### WORK TO COMPLETE
Your job is to return the lines between the line holding "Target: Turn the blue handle" and the line holding "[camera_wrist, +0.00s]", inclusive, exactly and with no pictures.

### RECORDS SUPPLIED
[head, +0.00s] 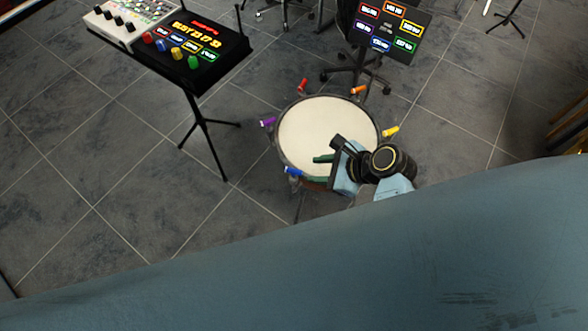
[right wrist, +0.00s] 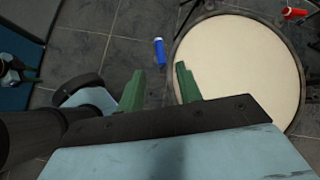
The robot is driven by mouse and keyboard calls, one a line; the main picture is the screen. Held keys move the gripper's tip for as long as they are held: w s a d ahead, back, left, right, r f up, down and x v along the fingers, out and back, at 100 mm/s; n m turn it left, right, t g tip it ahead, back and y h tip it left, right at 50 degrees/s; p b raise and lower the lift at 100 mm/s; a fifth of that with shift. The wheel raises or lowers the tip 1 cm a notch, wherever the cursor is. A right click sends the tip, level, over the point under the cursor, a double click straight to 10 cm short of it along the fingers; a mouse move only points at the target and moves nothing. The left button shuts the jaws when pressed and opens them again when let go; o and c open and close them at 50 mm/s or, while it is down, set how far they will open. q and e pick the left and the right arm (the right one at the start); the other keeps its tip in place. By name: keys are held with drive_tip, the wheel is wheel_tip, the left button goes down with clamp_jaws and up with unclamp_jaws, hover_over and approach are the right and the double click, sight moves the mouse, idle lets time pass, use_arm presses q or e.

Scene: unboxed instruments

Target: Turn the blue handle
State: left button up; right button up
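The blue handle (head: 292,171) sticks out from the lower left of the drum's (head: 328,128) rim in the head view. In the right wrist view the blue handle (right wrist: 159,51) lies just beyond the gap between my fingers, left of the drum (right wrist: 240,70). My right gripper (head: 320,168) is over the drum's near edge, to the right of the blue handle. Its green fingers (right wrist: 158,82) stand apart with nothing between them, and the blue handle is apart from them.
Other handles ring the drum: purple (head: 267,122), red (head: 303,85), orange (head: 358,90) and yellow (head: 391,131). A stand with a button panel (head: 190,45) is at the upper left. A sign panel (head: 388,30) and chair stand behind.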

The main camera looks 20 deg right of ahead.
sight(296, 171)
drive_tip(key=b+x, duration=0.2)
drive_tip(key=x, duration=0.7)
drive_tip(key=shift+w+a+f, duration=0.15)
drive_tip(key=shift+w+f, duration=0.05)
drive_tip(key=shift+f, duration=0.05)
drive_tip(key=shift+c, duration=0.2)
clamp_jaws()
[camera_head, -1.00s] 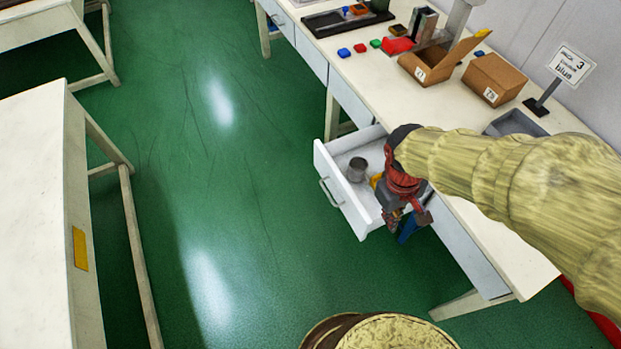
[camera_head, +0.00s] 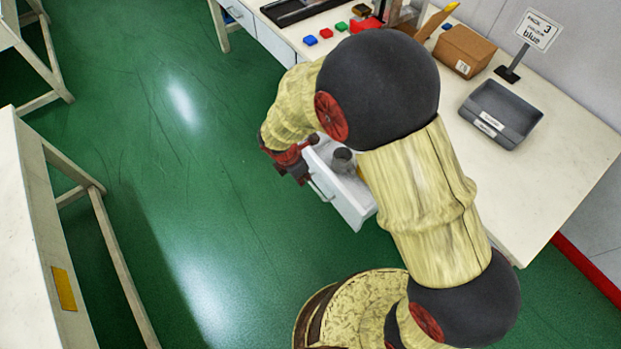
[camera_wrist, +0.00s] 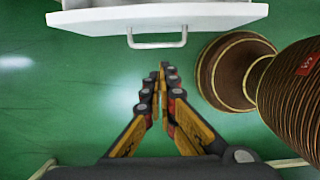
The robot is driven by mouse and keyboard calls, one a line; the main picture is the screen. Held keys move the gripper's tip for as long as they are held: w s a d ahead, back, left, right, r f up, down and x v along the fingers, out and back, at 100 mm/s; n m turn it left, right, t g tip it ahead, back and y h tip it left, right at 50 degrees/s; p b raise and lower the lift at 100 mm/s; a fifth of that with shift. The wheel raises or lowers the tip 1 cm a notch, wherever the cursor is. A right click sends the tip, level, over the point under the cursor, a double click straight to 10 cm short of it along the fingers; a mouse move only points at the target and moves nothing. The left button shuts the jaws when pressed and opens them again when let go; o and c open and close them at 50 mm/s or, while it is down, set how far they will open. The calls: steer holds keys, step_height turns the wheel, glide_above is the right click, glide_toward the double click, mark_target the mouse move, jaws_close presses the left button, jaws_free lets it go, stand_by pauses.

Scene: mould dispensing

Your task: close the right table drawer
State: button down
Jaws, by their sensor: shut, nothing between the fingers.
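The table drawer (camera_head: 351,208) is pulled out from the worktable, with its white front and handle facing the open floor. A grey cup (camera_head: 343,160) stands inside it; part of the drawer is hidden behind my arm. In the wrist view the drawer front (camera_wrist: 200,16) runs across the top, with its handle (camera_wrist: 157,40) hanging below the edge. My gripper (camera_wrist: 165,66) is shut and empty, its fingertips apart from the handle and pointing toward it. In the head view my gripper (camera_head: 287,170) is outside the drawer, near its front's far end.
The worktable (camera_head: 570,160) carries a grey tray (camera_head: 503,112), a cardboard box (camera_head: 467,50), a sign (camera_head: 536,28) and small coloured blocks (camera_head: 326,34). Another table (camera_head: 30,230) stands at the left. Green floor between them is clear.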

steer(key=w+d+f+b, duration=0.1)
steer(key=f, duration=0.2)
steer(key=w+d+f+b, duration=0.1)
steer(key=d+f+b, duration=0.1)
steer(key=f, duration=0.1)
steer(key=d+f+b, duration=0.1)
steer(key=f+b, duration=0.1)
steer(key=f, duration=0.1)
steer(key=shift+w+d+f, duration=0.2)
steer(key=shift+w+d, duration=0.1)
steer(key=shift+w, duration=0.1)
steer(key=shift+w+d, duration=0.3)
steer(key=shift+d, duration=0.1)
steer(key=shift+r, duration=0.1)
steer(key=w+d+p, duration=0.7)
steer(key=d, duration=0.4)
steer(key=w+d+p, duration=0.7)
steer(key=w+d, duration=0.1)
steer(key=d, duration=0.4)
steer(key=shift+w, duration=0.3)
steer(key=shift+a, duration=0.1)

### THE RESPONSE
Target: Turn the blue handle
State: left button up; right button up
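The blue handle (head: 292,171) sticks out from the lower left of the drum's (head: 328,128) rim in the head view. In the right wrist view the blue handle (right wrist: 159,51) lies just beyond the gap between my fingers, left of the drum (right wrist: 240,70). My right gripper (head: 320,168) is over the drum's near edge, to the right of the blue handle. Its green fingers (right wrist: 158,82) stand apart with nothing between them, and the blue handle is apart from them.
Other handles ring the drum: purple (head: 267,122), red (head: 303,85), orange (head: 358,90) and yellow (head: 391,131). A stand with a button panel (head: 190,45) is at the upper left. A sign panel (head: 388,30) and chair stand behind.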

The main camera looks 20 deg right of ahead.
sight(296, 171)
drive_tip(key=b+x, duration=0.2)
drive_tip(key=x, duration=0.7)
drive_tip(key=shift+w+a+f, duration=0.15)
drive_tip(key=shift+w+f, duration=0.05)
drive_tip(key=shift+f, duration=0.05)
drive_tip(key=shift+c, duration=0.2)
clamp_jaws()
[camera_head, -1.00s] 
[camera_head, +0.00s] 
[camera_wrist, +0.00s] 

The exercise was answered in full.